The financial statements submitted for auditing were not prepared in all material respects in accordance with the requirements of the FMPA.
However, any material misstatements identified were subsequently corrected, resulting in the financial statements receiving an unqualified audit opinion.
Parliament had developed a plan to address internal and external audit findings, but adherence to the plan was not monitored on a timely basis by the appropriate level of management.
This resulted in the recurrence of findings from the previous year which related to interest not charged on overdue accounts in accordance with the FMPA.
Management had not adequately exercised its responsibility throughout the financial year to ensure accurate and complete financial statements.

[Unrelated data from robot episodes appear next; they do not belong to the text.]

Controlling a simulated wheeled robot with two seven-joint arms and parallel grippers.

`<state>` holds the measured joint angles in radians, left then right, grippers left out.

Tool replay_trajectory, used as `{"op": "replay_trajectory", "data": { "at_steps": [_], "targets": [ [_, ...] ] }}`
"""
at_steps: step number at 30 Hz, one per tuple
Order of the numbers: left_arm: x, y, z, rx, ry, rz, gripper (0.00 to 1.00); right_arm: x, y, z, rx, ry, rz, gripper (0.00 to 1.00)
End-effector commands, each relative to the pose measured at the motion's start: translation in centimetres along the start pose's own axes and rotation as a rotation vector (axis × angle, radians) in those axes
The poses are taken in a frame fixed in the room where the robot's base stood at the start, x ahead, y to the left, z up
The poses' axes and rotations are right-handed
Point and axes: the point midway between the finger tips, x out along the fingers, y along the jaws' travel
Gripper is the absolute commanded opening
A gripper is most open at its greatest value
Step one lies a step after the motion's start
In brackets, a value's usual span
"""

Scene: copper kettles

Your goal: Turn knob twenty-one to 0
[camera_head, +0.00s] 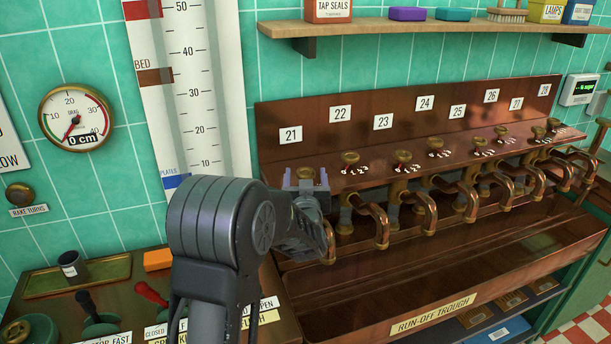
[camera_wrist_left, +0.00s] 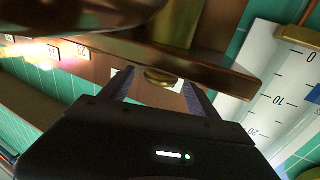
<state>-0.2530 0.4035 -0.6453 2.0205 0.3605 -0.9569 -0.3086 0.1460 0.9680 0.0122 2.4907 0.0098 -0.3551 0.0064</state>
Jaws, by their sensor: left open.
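The number plate 21 (camera_head: 291,135) is on the copper back panel at the left end of the row. Below it, the brass knob twenty-one (camera_head: 306,173) sits between the fingers of my left gripper (camera_head: 306,181). The left gripper is open, with one finger on each side of the knob. In the left wrist view the knob (camera_wrist_left: 160,77) shows between the two spread fingertips (camera_wrist_left: 157,88); I cannot tell whether either touches it. The dial marks of knob twenty-one are hidden by my gripper, so its setting cannot be read. My right gripper is not in view.
Knob 22 (camera_head: 350,158) and several more knobs continue to the right, with copper spouts (camera_head: 379,226) below. The run-off trough (camera_head: 480,275) lies under them. A depth scale (camera_head: 196,80) and a round gauge (camera_head: 75,118) are on the left wall. Levers (camera_head: 150,293) stand at lower left.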

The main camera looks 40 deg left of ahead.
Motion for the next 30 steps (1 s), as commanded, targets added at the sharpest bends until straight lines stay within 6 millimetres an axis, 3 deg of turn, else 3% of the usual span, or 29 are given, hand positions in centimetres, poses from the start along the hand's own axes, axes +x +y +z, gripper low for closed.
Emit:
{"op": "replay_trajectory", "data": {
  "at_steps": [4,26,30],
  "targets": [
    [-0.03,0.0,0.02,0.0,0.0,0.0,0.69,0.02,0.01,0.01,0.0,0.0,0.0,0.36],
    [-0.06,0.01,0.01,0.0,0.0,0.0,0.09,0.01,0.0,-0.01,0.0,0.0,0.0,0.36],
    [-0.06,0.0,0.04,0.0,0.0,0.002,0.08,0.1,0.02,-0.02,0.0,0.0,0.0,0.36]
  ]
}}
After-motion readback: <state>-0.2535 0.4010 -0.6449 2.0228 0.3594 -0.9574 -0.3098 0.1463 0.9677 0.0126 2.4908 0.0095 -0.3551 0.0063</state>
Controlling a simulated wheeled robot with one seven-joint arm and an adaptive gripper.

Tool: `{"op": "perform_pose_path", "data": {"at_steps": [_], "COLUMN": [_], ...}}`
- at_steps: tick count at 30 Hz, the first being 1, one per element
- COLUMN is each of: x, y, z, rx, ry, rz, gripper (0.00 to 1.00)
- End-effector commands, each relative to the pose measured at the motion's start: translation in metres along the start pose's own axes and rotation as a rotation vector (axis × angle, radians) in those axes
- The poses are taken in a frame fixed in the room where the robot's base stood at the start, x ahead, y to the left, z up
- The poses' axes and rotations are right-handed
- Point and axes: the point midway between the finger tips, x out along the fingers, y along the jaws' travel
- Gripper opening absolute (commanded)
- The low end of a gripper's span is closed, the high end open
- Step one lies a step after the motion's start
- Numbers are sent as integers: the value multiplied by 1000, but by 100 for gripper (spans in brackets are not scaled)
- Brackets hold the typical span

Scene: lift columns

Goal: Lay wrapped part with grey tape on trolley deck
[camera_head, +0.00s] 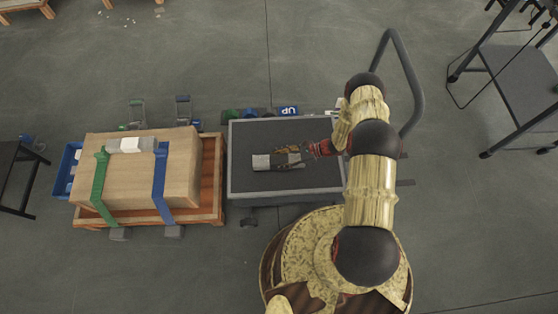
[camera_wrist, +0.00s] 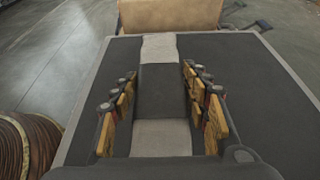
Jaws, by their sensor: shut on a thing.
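The wrapped part (camera_head: 262,161) is a long pale bundle with a wide dark grey tape band (camera_wrist: 163,85) around its middle. It is over the dark trolley deck (camera_head: 260,134), near the deck's middle, lengthwise across it. My gripper (camera_head: 290,156) reaches in from the right and is shut on the part. In the wrist view, the two fingers of my gripper (camera_wrist: 160,80) flank the tape band. The part looks level and low; I cannot tell whether its underside touches the deck. The fingers hide part of its sides.
A wooden pallet (camera_head: 212,185) carries a large carton (camera_head: 175,180) with green and blue straps, left of the trolley. Another wrapped piece (camera_head: 130,145) lies on the carton. The trolley handle (camera_head: 412,85) rises at the right. The deck around the part is clear.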

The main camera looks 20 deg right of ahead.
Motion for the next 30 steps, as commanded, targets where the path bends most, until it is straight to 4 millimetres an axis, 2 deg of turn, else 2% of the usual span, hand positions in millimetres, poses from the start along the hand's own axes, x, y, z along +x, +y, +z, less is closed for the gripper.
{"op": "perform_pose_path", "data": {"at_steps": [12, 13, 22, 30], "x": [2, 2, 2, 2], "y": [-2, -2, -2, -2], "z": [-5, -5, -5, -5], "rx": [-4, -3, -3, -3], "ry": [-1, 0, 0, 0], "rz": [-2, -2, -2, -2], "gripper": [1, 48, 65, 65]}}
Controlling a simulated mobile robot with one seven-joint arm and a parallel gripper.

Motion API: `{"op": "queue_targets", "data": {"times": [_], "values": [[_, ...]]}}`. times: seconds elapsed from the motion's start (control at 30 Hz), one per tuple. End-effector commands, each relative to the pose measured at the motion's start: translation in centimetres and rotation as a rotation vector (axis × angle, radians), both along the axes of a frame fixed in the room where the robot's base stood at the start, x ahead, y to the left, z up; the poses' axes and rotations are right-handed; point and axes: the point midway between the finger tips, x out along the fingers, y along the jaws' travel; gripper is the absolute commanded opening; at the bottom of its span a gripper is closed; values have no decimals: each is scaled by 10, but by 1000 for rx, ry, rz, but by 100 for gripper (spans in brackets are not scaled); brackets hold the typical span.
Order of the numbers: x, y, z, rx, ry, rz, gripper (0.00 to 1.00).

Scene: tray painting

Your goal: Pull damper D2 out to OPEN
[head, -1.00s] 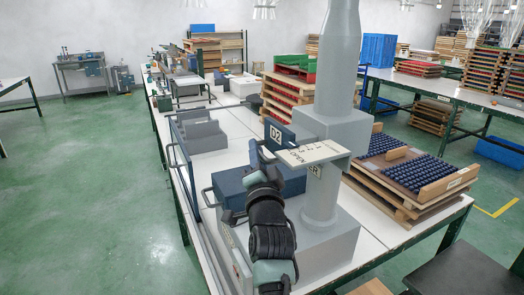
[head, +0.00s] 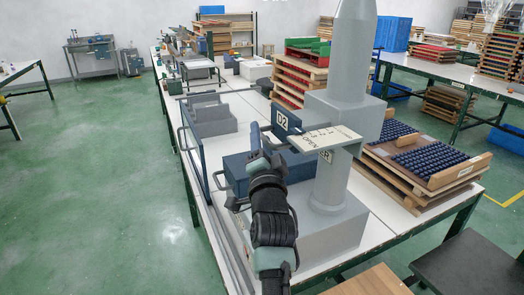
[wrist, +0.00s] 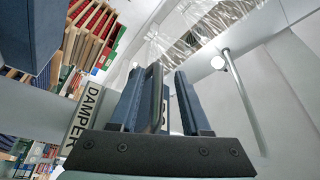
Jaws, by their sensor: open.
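Damper D2 shows as a dark blue plate (head: 283,121) with a D2 label, beside the grey duct (head: 350,90). A pale scale plate (head: 326,138) marked with numbers and OPEN sticks out just right of it. My gripper (head: 257,138) is at the left side of the D2 plate. In the wrist view its two blue fingers (wrist: 160,100) stand apart. A dark looped handle (wrist: 150,95) shows between them, nearer the left finger; I cannot tell whether it touches. A DAMPER label (wrist: 84,125) lies left of the fingers. The handle is hidden in the head view.
A blue box (head: 240,172) and a grey stepped block (head: 208,122) stand on the white table, below and left of the gripper. Wooden trays with dark blue pieces (head: 430,160) are to the right. The green floor (head: 90,200) at left is clear.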

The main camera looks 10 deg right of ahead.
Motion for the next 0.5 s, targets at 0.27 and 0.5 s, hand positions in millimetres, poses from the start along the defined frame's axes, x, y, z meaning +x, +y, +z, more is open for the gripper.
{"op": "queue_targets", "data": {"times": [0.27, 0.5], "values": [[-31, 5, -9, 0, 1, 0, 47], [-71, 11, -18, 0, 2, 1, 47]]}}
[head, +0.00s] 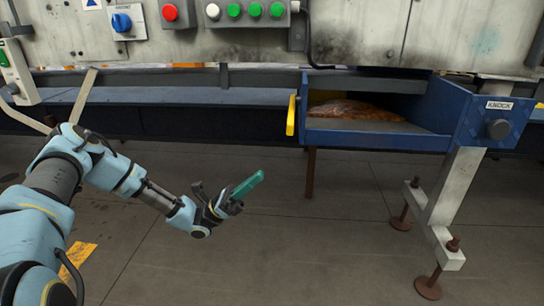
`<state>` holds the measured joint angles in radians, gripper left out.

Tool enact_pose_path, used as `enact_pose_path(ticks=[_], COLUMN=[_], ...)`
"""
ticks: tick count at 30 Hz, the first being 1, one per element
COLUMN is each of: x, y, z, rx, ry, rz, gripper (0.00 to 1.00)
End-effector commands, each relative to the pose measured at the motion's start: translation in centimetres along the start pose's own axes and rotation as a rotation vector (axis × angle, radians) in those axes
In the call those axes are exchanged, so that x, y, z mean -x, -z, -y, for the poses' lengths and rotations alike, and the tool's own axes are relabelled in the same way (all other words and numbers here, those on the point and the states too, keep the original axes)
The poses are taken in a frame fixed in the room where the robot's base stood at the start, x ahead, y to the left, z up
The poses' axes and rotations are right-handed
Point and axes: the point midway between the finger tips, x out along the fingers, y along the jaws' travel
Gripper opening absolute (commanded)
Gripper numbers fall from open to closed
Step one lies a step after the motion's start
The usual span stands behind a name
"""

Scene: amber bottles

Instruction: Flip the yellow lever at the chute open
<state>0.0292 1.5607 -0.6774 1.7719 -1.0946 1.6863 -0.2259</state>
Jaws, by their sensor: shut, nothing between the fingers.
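The yellow lever (291,115) hangs upright at the left side of the blue chute (377,140). An orange-brown heap or bag (357,110) lies inside the chute's opening. My gripper (256,178), with teal fingers, is shut and empty. It is in front of the machine, lower and to the left of the lever, and apart from it. The fingers point up and to the right. How the lever is fixed to the chute is too small to tell.
A box labelled KNOCK (497,122) with a dark knob is at the chute's right, above a pale support leg (452,190). A panel with several buttons (244,11) is above. A blue ledge (190,96) runs left of the chute. The floor (290,250) below is clear.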

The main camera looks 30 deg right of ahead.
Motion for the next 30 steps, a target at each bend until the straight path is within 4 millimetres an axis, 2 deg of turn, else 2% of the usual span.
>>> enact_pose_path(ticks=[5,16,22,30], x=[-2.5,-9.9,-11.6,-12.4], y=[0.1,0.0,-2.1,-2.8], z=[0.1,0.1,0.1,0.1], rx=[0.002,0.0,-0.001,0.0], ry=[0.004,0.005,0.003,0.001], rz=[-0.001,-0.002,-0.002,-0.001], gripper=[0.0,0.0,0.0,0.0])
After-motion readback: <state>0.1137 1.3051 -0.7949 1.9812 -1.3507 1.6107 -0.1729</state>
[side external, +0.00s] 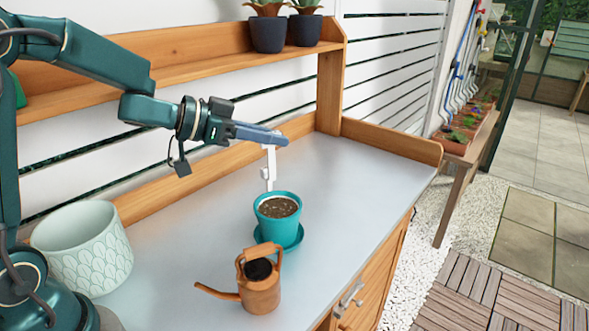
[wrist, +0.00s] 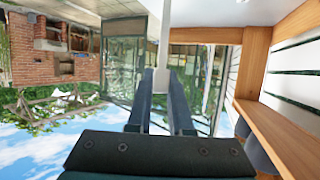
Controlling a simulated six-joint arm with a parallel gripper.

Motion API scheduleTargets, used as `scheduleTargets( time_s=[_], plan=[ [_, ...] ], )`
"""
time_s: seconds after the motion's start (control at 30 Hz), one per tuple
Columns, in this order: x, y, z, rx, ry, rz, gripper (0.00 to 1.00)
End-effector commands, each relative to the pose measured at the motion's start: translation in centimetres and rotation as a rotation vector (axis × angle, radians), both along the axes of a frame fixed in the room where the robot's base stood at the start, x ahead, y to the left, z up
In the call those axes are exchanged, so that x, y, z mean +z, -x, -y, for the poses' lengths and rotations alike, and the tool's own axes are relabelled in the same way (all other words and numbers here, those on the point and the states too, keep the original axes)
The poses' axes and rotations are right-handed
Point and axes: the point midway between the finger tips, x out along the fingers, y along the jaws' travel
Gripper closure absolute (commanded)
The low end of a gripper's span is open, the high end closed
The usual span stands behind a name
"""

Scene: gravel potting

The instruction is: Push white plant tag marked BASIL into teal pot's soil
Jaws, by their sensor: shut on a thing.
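My gripper (side external: 278,139) is shut on the white plant tag (side external: 269,168), holding it near its top. The tag hangs down roughly upright, and no lettering on it can be read. The teal pot (side external: 276,222), full of brown soil (side external: 278,207), stands on a teal saucer (side external: 297,240) below my gripper. The tag's lower end shows at the pot's far rim; I cannot tell whether it is above or behind the pot. In the wrist view, the tag (wrist: 162,75) shows pale between my gripper's fingers (wrist: 161,80).
A copper watering can (side external: 260,290) stands in front of the pot, its spout to the left. A large pale green patterned planter (side external: 85,250) is at the left. A wooden shelf (side external: 230,60) with dark potted plants (side external: 268,33) runs behind. The bench top (side external: 360,180) is clear at right.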

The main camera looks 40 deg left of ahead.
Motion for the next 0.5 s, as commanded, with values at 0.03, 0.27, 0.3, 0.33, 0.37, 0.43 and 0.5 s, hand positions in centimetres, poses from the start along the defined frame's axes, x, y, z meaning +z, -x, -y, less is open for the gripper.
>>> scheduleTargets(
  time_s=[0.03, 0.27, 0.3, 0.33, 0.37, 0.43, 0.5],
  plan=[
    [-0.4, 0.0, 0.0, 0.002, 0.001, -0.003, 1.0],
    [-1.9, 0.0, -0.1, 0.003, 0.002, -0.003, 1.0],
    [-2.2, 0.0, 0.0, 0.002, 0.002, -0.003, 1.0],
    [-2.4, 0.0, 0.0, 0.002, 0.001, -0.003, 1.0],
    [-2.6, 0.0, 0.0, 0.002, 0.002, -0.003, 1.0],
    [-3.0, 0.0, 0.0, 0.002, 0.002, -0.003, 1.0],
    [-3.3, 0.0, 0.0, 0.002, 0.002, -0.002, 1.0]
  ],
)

This was evident in the extent of misstatements included in the financial statements, as well as non-compliance with the FMPA.
In a statement on Thursday, Parliament said it had initiated a project to remedy these matters, particularly the non-compliance with payment of invoices within 30 days of receiving them.
"The institution strives to obtain a clean audit result, and not merely an unqualified audit opinion," it said.
A clean audit result is one which has three criteria - an unqualified audit opinion on the financial statements, no findings relating to predetermined objectives, and no non-compliance with legislation.
While the presiding officers welcomed the unqualified audit opinion, a clean audit result, in the current financial year, would be the yardstick with which the institution’s performance would be measured.
"This, we are confident, is an attainable objective," it said.